So it was a bit of a shock when one of the visitors, a Muslim cleric from the Middle East, mentioned over lunch that he had picked up an "incredible book about the Jews" at the Cairo Book Fair: "The Protocols of the Elders of Zion."

Berger now is director of communications at the United States Holocaust Memorial Museum, which is currently hosting "Anti-Semitism: Protocols of the Elders of Zion," an exhibition on one of the most notorious forgeries in history.

The modest exhibit includes copies of the book that Hitler looked to for inspiration and Henry Ford disseminated for general consumption.

Berger said that the book seems to have "a new life."

"It confounds people," he said. "I can't explain it."

The book outlines a plan for world domination supposedly compiled by a gathering of Jewish leaders held during the First Zionist Conference in 1897. In the account, the characters lay out a step-by-step strategy to fool non-Jews — referred to as "goyim" — into doing their bidding.

Plans range from the replacement of the pope to the establishment of a global Jewish government and the appointment of a "king of the Jews."

The exhibit includes copies of the book from Finland (1924), India (1974) and Japan (2004). The 20 covers are adorned with classic anti-Semitic images, including representations of globes trapped in the clutches of massive "Jewish" snakes, arachnids, squid-like creatures and conniving, hook-nosed faces.
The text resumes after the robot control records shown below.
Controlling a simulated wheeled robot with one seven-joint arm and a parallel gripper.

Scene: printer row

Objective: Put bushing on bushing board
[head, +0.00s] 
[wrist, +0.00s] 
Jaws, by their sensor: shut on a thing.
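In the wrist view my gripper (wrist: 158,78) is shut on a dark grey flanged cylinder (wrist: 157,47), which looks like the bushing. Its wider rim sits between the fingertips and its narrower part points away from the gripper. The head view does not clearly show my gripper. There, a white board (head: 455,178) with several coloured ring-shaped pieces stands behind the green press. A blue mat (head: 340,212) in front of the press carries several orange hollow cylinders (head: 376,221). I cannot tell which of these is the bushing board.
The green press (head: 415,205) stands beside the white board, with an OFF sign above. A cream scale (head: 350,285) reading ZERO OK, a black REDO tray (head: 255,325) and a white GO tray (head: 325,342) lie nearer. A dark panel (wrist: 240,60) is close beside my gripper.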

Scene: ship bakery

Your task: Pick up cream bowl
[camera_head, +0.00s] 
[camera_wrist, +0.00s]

A German-language copy from 1920 Berlin looks remarkably like a Jewish prayerbook or an early Zionist manual, complete with a blue-and-white Star of David flag and golden type.

The language that appears most prominently among the artifacts is Arabic.

Last year, Wal-Mart was found selling an English-language edition of "Protocols" on its Web site. The company made a "business decision" to remove the book from the site after widespread criticism.

According to Kenneth Jacobson, associate national director of the Anti-Defamation League, the persistence of the phenomenon is simple: The book satisfies virtually every manifestation of contemporary anti-Semitism.

From Holocaust denial to conspiracy theories surrounding Sept. 11 and the Iraq war, the themes present in "Protocols" permeate modern Jew-hatred. "'The Protocols' are representative of the pernicious and insidious nature of anti-Semitism," he said. "They portray the Jews as secretive, conspiratorial, alien, all-powerful."

Of particular note is the resurgence of those themes in bookstores and television screens around the Islamic world, Jacobson said. "'The Protocols' never died. They've never gone away. They're at the core of historic anti-Semitism."

Though the origins of "Protocols" remain uncertain, scholars believe much of the work was plagiarized from an 1864 pamphlet written by French satirist Maurice Joly lampooning Napoleon III's political ambitions, and had nothing to do with the Jews.

Hermann Goedsche, a German spy, swiped Joly's pamphlet and excerpts from a novel by Alexandre Dumas in his book "Biarritz," written under a pseudonym. Goedsche depicted a secret rabbinical council which met in the cemetery at midnight every 100 years to plan the agenda for the Jewish conspiracy.

The Holocaust Museum collection contains a copy of the first edition of "Protocols" published in Nazi Germany in 1933.

The collection is on display through the end of the year.